13.   Shareholders' Equity

 

Reverse Stock Split

 

 

On June 28, 2011 the Company completed a one-for-four reverse split of its common stock, as reflected at the opening of trading on the following day. In connection with the reverse stock split, every four shares of issued and outstanding common stock of the Company at the Effective Date were exchanged for one share of newly issued common stock of the Company. Fractional shares were rounded up to the next whole share. Immediately prior to the Effective Date, the Company had 75,000,000 authorized common shares and 50,906,222 shares of common stock outstanding. After giving effect to the stock split, the Company had 75,000,000 authorized common shares and 12,726,399 shares of common stock outstanding.
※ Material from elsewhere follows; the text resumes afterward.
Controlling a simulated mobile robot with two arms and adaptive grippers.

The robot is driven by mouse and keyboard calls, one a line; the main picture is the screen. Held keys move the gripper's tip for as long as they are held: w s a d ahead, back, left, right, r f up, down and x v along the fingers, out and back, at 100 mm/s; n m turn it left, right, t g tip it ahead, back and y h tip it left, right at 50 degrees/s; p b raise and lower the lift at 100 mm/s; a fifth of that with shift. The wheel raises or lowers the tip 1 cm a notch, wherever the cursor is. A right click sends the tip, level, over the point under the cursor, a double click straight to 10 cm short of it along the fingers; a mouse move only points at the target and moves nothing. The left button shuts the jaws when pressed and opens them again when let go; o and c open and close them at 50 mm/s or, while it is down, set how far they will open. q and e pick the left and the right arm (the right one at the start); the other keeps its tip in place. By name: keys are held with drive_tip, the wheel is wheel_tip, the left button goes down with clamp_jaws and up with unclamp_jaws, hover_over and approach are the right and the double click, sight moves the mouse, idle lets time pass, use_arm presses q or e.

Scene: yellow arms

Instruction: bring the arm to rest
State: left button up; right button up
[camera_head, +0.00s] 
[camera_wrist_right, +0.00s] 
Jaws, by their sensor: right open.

Authorized but unissued common shares were 62,255,999 at February 24, 2012.

 

 

Common Shares

 

 

During August 2010, the Company's shareholders' approved an amendment to the Company's Amended and Restated Articles of Incorporation to increase the number of authorized shares of common stock from 25,000,000 shares to 75,000,000 shares and reduce the par value of the common stock from $5.00 per share to $0.01 per share. In October 2010, the Company issued 9,993,995 shares of common stock to a group of institutional investors in a private placement (the "Private Placement"). An additional 307,508 shares were issued in December 2010 and January 2011 to legacy shareholders as of October 6, 2010, and 654,031 shares were issued to the institutional investors in the first quarter 2011 in a follow-on offering related to the Private Placement. In connection with these share issuances, the Company received gross proceeds of $106 million and $8 million in the fourth quarter 2010 and first quarter 2011, respectively. Of the proceeds received, $96 million and $8 million were contributed to the Bank in fourth quarter 2010 and first quarter 2011, respectively.

 

As disclosed in Note 16, Equity Based Compensation, as of February 24, 2012 the Company has reserved a total of 442,145 shares for future issuance under various equity incentive plans. During the year ended December 31, 2011, the Company awarded a total of 106,784 shares of restricted stock to directors and management and 383,251 stock options to management.

 

 

Authorized Preferred Shares

 

 

The Company has authorized preferred stock of 2,500,000 shares with such preferences, limitations and relative rights within legal limits of the class, or one or more series within the class, as are set by the Board of Directors. To date, the Company has not issued any preferred shares.

 

 

Cash Dividends

 

 

The Board of Directors has not declared or paid a dividend on the Company's common stock since the first quarter 2009. Currently, the Company must obtain prior approval from the Federal Reserve Bank of Richmond to pay a dividend to its shareholders. Dividends from the Bank are the Company's primary source of funds for payment of dividends to its common shareholders. Under the terms of a Consent Order the Bank entered into with the FDIC and the State Board in June 2010 (the "Consent Order"), the Bank is currently prohibited from paying dividends to the Company without the prior consent of these regulatory agencies.

 

Recapitalization

 

 

In connection with the Private Placement, the Company evaluated the appropriate accounting for the transaction by analyzing investor ownership, independence, risk, solicitation and collaboration considerations. Based on the analysis of these factors, the Company concluded that the Private Placement transaction resulted in a recapitalization of the Company's ownership for which push-down accounting was not required.